A Texas Tech professor and associate dean, James Wetherbe, sued a colleague, Debra
Laverie, for defamation after he was passed over for promotion. Laverie moved for summary
judgment, arguing Wetherbe must name Texas Tech as a defendant and dismiss her from the suit.
The trial court denied that motion and the court of appeals affirmed on the ground that Laverie failed
to offer evidence she was not furthering her own purposes, rather than her employer’s, when she
made the allegedly defamatory statements. We disagree. Laverie was entitled to dismissal when she
furnished conclusive evidence she was acting within the scope of her employment; she need not have
offered evidence of her motives for making the allegedly defamatory statements. Accordingly, we
reverse the court of appeals and render judgment dismissing Laverie from Wetherbe’s suit.
I
In the fall of 2011 a search was underway to select a new dean of the Rawls College of
Business Administration at Texas Tech University. Texas Tech’s provost, Bob Smith, formed a
search committee to which he appointed both Wetherbe and Laverie, the business school’s senior
associate dean. Wetherbe later withdrew from the committee to seek the deanship himself.
Smith testified that, as senior associate dean, Laverie oversaw faculty recruiting and hiring;
she was effectively running the business school because the outgoing dean was ill. Accordingly,
Smith said he “relied on [her] to provide updates from the college and first-hand insights into the
ongoing search.” Sometime after Wetherbe withdrew from the search committee, Smith asked
Laverie about the faculty’s perspective on the search process. Laverie reported that “it was her sense
that the faculty considered Wetherbe to be a ‘singular’ candidate.” Smith said he interpreted
Laverie’s report to mean that “some faculty thought Wetherbe had the search ‘wired,’ or that by
entering the race he was the presumptive front-runner.”

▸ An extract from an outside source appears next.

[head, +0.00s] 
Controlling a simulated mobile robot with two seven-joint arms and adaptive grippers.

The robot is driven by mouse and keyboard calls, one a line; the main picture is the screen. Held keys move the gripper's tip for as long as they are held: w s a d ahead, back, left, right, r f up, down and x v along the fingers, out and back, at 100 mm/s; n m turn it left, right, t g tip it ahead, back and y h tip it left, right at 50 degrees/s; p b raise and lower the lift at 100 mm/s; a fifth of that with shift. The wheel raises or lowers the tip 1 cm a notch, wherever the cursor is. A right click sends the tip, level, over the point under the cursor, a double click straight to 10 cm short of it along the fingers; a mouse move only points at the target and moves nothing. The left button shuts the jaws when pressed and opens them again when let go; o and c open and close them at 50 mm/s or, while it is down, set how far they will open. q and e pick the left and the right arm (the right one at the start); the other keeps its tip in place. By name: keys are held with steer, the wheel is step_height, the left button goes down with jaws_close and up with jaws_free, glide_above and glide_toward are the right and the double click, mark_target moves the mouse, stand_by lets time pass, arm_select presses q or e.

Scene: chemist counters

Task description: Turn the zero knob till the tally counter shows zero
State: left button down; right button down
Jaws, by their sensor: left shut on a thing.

Smith then contacted Bob Lawless, a former Texas Tech president who was managing the
search for the university, to confirm that all prospective candidates understood the search was fair
and open to all. According to Smith, Lawless told him an external candidate had expressed concerns
over rumors of a strong, internal candidate. This prompted Smith to send an e-mail to the entire
college faculty and the search committee “assuring them that the search was indeed open and that
there was no strong favorite for the position.”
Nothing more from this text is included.